Four Coastguard vessels, Coastguard Air Patrol and other rescue assets scrambled to assist when weather turns on the Manukau Harbour.
Last night at 1710 hours, the Coastguard Operations Centre received a call from a race organiser on the Manukau Harbour who had 110 kayakers, waka ama/outriggers and stand up paddleboarders involved in a large race from Weymouth to Cornwallis.
The wind had suddenly come up and conditions had become unfavourable, with the race organiser advising that the support vessels were having a difficult time ensuring the safety of all the participants and urgently requesting Coastguard assistance.
With the potential to become a major rescue operation, four Coastguard rescue vessels (Waiuku’s NZ Steel Rescue, Papakura Rescue One and Two, and Titirangi Rescue) along with the Auckland Airport Marine Rescue vessel and three members of the public aboard their own vessels were tasked to check on the well-being of all race participants, and retrieve them if they were struggling.
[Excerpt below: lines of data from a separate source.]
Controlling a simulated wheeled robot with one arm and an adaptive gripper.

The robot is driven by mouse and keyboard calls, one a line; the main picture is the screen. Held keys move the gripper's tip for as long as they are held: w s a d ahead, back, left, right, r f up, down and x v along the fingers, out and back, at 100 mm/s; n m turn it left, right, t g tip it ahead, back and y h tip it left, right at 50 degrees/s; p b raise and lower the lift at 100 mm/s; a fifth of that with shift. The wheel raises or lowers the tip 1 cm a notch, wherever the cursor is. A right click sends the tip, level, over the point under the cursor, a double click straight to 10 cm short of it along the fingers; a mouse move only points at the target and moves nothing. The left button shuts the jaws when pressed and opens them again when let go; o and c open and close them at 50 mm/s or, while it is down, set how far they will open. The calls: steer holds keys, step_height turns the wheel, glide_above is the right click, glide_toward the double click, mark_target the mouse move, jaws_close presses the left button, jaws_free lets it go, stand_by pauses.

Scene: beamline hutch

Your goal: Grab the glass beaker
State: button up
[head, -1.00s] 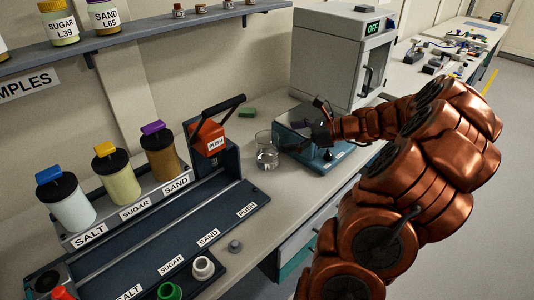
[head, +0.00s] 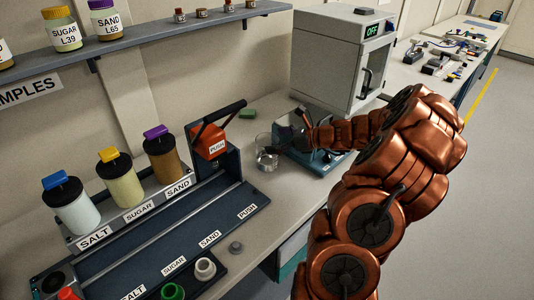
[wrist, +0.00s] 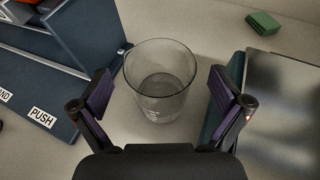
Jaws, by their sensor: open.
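The glass beaker (head: 266,156) stands upright on the bench, just right of the dispenser with the orange PUSH block. It is clear, and a little liquid seems to show in its lower part. My gripper (head: 280,150) is at the beaker's right side in the head view, partly hidden by its own wrist. In the wrist view my gripper (wrist: 163,98) is open, with one purple-padded finger on each side of the beaker (wrist: 160,85). Gaps show between the pads and the glass.
The dispenser's dark blue frame (wrist: 85,35) stands close left of the beaker. A blue device with a metal top plate (wrist: 285,100) is close on the right. A green block (wrist: 263,22) lies behind. A grey oven (head: 340,60) stands further back.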

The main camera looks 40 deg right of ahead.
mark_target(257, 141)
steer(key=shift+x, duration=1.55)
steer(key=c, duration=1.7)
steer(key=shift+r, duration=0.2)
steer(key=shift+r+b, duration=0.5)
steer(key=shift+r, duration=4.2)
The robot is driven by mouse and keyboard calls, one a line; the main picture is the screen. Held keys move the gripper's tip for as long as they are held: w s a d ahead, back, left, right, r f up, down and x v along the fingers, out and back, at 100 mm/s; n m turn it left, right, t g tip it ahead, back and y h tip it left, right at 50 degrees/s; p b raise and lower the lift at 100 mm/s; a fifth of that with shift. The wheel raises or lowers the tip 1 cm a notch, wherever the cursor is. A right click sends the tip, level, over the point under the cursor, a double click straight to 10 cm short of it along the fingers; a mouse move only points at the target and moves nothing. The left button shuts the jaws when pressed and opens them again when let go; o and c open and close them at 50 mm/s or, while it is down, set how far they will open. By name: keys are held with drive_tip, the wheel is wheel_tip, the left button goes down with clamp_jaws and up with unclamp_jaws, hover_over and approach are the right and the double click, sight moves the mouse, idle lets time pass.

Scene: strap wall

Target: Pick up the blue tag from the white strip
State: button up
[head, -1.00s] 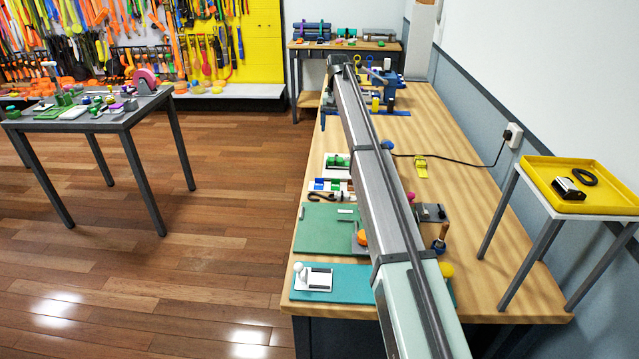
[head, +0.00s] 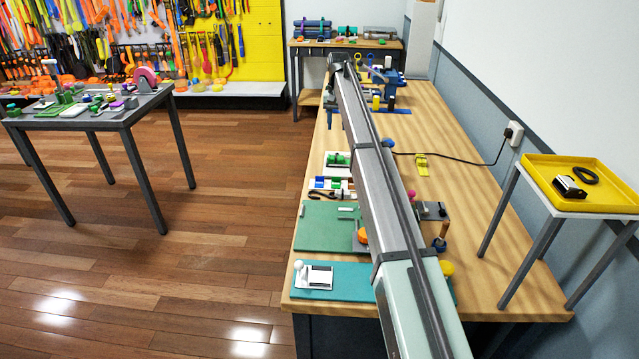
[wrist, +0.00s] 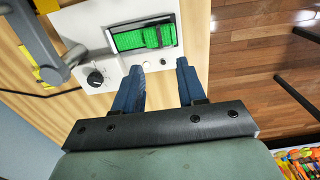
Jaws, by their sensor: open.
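A white strip (head: 329,189) with small coloured tags lies on the left side of the long wooden bench in the head view, just in front of a white panel with a green part (head: 338,160). A small blue tag (head: 319,183) seems to be on the strip; the details are too small to be sure. In the wrist view my gripper (wrist: 160,68) is open, its two blue fingers apart with nothing between them. They point towards a white panel with a green part and black knob (wrist: 95,77). The tag and strip do not show in the wrist view.
My arm covers the bench's middle. A green mat (head: 325,228) and a teal board with a white block (head: 313,277) lie in front of the strip. A grey bracket (wrist: 35,40) stands beside the panel. A yellow tray (head: 590,190) stands right; floor is open left.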

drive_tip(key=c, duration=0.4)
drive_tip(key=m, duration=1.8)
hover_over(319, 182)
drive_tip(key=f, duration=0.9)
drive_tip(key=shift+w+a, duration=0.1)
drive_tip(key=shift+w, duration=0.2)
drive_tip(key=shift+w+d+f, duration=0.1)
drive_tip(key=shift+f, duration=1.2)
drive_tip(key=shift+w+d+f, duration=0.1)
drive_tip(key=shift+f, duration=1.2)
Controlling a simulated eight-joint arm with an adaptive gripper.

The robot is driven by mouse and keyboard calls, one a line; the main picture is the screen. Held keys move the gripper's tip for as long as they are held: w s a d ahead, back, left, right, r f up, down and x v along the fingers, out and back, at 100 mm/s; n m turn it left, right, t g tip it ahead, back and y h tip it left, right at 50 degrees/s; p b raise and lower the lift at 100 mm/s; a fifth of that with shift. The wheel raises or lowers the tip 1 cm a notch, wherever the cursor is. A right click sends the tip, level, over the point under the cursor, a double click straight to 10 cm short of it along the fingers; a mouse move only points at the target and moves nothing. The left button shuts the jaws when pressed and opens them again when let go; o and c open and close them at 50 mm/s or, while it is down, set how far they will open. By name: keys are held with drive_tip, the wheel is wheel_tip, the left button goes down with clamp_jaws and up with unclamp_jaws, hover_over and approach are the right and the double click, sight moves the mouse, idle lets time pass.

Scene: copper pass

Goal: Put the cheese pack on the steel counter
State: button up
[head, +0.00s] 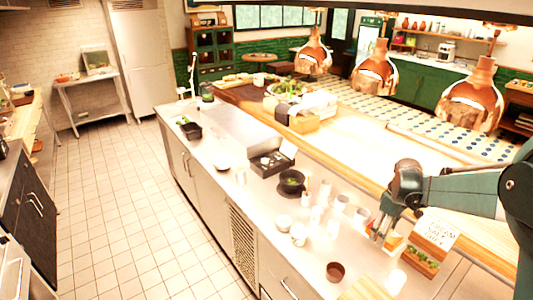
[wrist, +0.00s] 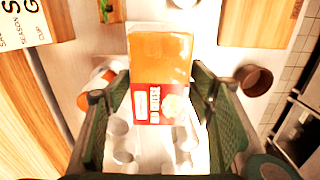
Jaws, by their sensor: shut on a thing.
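The cheese pack (wrist: 160,60) is an orange block with a red and white label. In the wrist view it sits between the two fingers of my gripper (wrist: 158,105), which is shut on it. In the head view my gripper (head: 378,232) points down over the right part of the steel counter (head: 213,185), and the pack (head: 393,241) shows only in part as a small orange patch by the fingers. I cannot tell whether the pack touches the counter.
A wooden box with a lettered card (head: 434,233) stands right of my gripper. A brown cup (head: 335,271), several white cups and jars (head: 299,234) and a dark bowl (head: 291,182) crowd the counter nearby. Copper lamps (head: 374,75) hang behind. The counter's front left is clearer.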

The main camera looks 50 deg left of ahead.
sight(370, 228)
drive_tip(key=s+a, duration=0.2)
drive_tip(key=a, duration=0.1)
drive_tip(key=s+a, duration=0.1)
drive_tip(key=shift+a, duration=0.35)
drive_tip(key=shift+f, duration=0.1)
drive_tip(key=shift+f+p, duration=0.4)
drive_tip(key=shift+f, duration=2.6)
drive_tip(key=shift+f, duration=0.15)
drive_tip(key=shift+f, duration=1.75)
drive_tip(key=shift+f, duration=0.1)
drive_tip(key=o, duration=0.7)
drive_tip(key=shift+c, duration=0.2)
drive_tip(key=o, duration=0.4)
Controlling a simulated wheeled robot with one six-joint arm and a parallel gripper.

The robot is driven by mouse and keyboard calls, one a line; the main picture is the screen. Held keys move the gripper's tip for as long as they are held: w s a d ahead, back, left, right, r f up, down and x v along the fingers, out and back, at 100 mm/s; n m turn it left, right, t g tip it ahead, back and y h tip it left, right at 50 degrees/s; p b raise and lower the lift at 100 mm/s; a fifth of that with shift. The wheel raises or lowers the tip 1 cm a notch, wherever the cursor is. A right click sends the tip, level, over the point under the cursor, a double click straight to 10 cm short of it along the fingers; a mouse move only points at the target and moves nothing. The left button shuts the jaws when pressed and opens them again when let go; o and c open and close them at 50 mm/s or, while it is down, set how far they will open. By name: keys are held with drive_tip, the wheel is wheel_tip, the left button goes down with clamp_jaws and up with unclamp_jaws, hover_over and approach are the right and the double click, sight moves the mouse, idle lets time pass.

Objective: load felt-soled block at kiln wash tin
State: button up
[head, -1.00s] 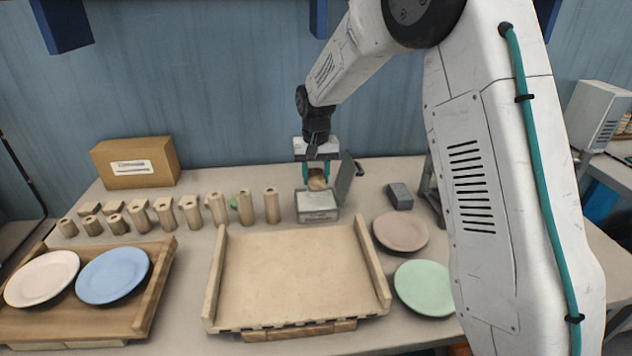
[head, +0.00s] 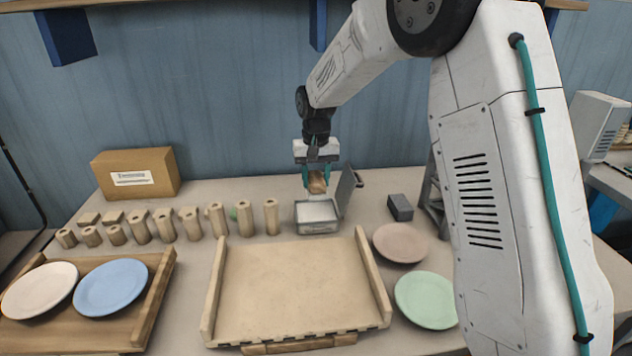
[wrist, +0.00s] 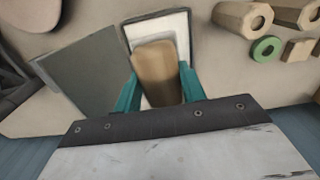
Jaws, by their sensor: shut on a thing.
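The kiln wash tin (head: 318,227) is a grey box at the back middle of the table, with pale contents inside. Its lid (head: 346,188) stands open on the right; in the wrist view the lid (wrist: 85,72) lies to the left of the tin (wrist: 175,25). My gripper (head: 316,180) is shut on the brown wooden felt-soled block (head: 317,184) above the open tin. In the wrist view the block (wrist: 157,72) sits between the teal fingers, over the pale interior. Its sole faces down and is hidden.
Several wooden posts (head: 245,218) stand in a row left of the tin. A wooden tray (head: 300,285) lies in front. A dark grey block (head: 400,207), a pinkish plate (head: 400,243) and a green plate (head: 427,300) are to the right. A cardboard box (head: 137,174) stands at back left.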

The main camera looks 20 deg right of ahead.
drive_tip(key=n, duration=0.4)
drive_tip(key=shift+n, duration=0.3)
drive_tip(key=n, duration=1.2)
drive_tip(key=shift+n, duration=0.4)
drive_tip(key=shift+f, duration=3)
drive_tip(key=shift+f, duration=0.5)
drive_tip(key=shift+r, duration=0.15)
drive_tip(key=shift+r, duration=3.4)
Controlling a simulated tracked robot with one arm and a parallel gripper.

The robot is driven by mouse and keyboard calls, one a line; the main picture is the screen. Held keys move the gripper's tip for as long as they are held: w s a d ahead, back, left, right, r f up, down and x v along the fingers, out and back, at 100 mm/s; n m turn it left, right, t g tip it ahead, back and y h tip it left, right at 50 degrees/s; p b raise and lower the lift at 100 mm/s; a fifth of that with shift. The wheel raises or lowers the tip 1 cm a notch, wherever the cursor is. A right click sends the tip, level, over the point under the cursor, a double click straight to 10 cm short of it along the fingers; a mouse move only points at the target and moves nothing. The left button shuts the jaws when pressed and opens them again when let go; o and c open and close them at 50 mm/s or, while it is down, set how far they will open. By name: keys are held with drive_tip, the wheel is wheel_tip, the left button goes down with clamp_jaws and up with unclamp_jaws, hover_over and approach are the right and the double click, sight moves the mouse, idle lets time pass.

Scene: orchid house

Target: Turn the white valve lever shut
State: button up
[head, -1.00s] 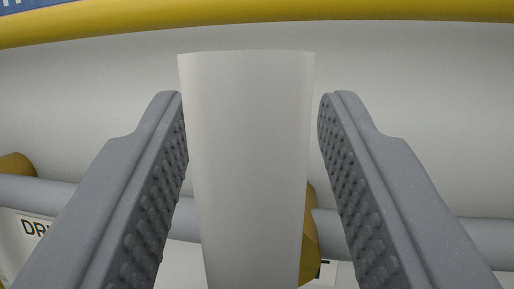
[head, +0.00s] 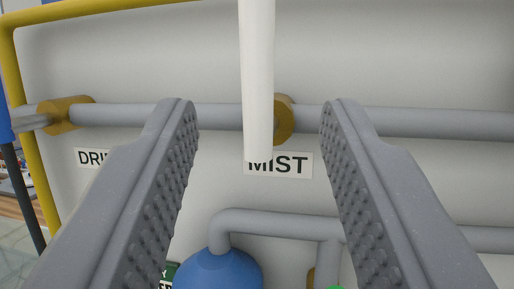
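The white valve lever (head: 257,80) hangs down from the top edge of the head view, in front of a brass valve body (head: 284,119) on a grey pipe. Its lower end covers part of the MIST label (head: 290,165). My gripper (head: 258,110) is open. Its two grey studded fingers stand to the left and right of the lever in the picture, with clear gaps on both sides and no contact seen. The upper end of the lever is out of frame.
A grey pipe (head: 400,122) runs across the pale panel (head: 420,60). A second brass fitting (head: 68,114) and a partly hidden DRI label (head: 90,157) are at left. A blue rounded vessel (head: 220,272) and a lower pipe (head: 280,223) sit below. A yellow frame (head: 100,15) edges the panel.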

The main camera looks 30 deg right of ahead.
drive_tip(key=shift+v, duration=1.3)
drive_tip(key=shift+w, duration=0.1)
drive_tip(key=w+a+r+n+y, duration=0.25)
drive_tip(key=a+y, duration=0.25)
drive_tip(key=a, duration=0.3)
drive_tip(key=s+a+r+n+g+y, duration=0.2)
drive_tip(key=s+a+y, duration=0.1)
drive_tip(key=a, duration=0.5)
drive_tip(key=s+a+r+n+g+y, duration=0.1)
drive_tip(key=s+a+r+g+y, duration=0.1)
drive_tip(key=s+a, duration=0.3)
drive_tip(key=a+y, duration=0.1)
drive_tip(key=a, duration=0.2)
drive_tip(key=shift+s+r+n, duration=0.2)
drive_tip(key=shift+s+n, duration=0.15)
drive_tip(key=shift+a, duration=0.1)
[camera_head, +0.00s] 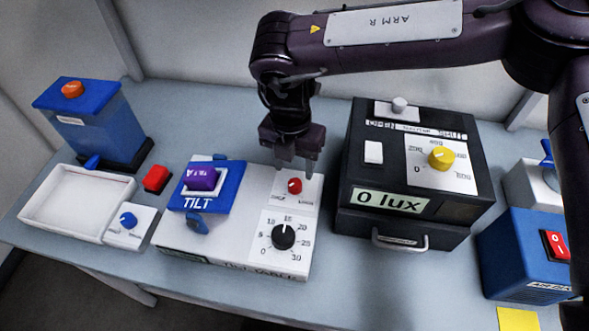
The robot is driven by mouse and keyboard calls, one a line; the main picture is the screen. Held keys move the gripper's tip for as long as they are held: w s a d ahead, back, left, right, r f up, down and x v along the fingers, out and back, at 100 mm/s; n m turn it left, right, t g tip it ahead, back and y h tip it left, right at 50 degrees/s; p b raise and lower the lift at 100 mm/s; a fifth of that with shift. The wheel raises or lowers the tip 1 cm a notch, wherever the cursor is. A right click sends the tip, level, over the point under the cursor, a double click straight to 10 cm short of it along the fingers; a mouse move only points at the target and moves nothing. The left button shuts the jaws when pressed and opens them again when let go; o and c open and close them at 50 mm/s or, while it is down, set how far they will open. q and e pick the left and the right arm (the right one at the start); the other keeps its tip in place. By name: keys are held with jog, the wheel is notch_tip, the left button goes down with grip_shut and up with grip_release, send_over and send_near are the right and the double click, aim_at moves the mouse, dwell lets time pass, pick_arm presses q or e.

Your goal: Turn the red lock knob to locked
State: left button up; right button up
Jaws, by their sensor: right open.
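The red lock knob (295,186) is a small round knob on a white plate on top of the white tilt box (232,240). Small print beside the knob is too small to read. My right gripper (296,168) points down just above and behind the red knob. Its fingers are apart, and the knob shows just below them. I cannot tell whether a fingertip touches it. My left gripper is not in the view.
A black dial (283,236) sits in front of the red knob, and a blue TILT stage (207,187) with a purple block (201,177) is to its left. A black box (408,190) reading "0 lux" stands close on the right. A white tray (72,231) lies far left.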

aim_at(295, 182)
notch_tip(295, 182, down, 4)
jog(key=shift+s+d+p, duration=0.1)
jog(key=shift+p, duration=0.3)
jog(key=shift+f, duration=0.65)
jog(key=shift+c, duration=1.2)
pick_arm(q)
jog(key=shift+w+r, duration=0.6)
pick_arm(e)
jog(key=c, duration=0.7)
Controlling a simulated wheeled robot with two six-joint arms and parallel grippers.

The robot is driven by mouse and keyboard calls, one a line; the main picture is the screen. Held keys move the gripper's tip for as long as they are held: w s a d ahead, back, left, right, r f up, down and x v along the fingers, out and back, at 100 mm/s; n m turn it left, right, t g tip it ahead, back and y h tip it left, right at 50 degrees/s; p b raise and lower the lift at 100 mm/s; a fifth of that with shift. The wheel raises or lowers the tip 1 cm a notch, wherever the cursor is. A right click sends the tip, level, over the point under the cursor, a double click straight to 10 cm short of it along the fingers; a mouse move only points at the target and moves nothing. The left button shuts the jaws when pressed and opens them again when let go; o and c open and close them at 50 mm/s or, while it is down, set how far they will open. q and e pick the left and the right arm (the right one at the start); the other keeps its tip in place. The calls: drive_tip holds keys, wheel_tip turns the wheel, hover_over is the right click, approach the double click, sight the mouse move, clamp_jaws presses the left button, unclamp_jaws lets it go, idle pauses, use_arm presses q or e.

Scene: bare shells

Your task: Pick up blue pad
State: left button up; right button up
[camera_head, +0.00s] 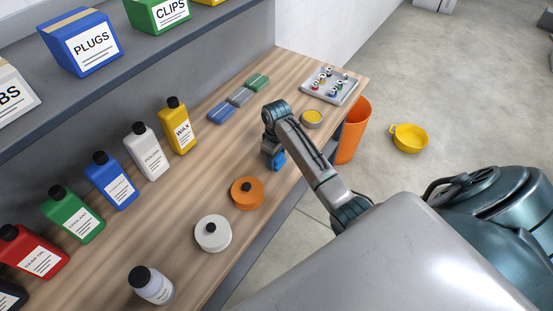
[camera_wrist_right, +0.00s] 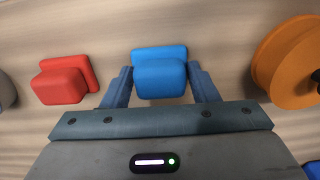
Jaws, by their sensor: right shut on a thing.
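The blue pad (camera_wrist_right: 160,75) sits between the two fingers of my right gripper (camera_wrist_right: 160,88) in the right wrist view. The fingers are shut on it. In the head view the blue pad (camera_head: 277,160) shows just below my right gripper (camera_head: 273,153), near the front edge of the wooden bench. I cannot tell whether the pad still touches the bench. My left gripper is not in view.
A red pad (camera_wrist_right: 64,80) lies left of the gripper in the wrist view. A yellow tin (camera_head: 312,118) and tray (camera_head: 330,86) stand beyond. Bottles line the back.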

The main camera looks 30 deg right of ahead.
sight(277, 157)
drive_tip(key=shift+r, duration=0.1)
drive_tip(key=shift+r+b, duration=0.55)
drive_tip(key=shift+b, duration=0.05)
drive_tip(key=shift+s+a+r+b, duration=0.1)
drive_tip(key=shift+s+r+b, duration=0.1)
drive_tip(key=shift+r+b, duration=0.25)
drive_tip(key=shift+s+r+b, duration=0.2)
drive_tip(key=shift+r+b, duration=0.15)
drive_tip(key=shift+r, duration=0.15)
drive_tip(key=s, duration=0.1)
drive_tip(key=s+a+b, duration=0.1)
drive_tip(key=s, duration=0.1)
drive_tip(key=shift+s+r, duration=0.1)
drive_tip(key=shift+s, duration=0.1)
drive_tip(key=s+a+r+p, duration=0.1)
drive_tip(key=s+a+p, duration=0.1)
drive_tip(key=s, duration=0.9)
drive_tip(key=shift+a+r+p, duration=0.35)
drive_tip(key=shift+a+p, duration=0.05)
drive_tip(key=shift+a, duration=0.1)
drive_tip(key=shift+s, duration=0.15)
Coastguard Air Patrol and the Police Eagle helicopter also got airborne to assist in locating the scattered participants.
Auckland Maritime Police controlled the incident out of the Coastguard Operations Centre in Mechanics Bay.
At 6.30pm, the Auckland Maritime Police made the decision to call off the race. Any participants that were more than four miles from the finish line were to be picked up by a rescue vessel and returned to shore at Cornwallis.
Seven of the participants were taken aboard various rescue vessels, where they met at Cornwallis by race organisers and Police to check on their wellbeing.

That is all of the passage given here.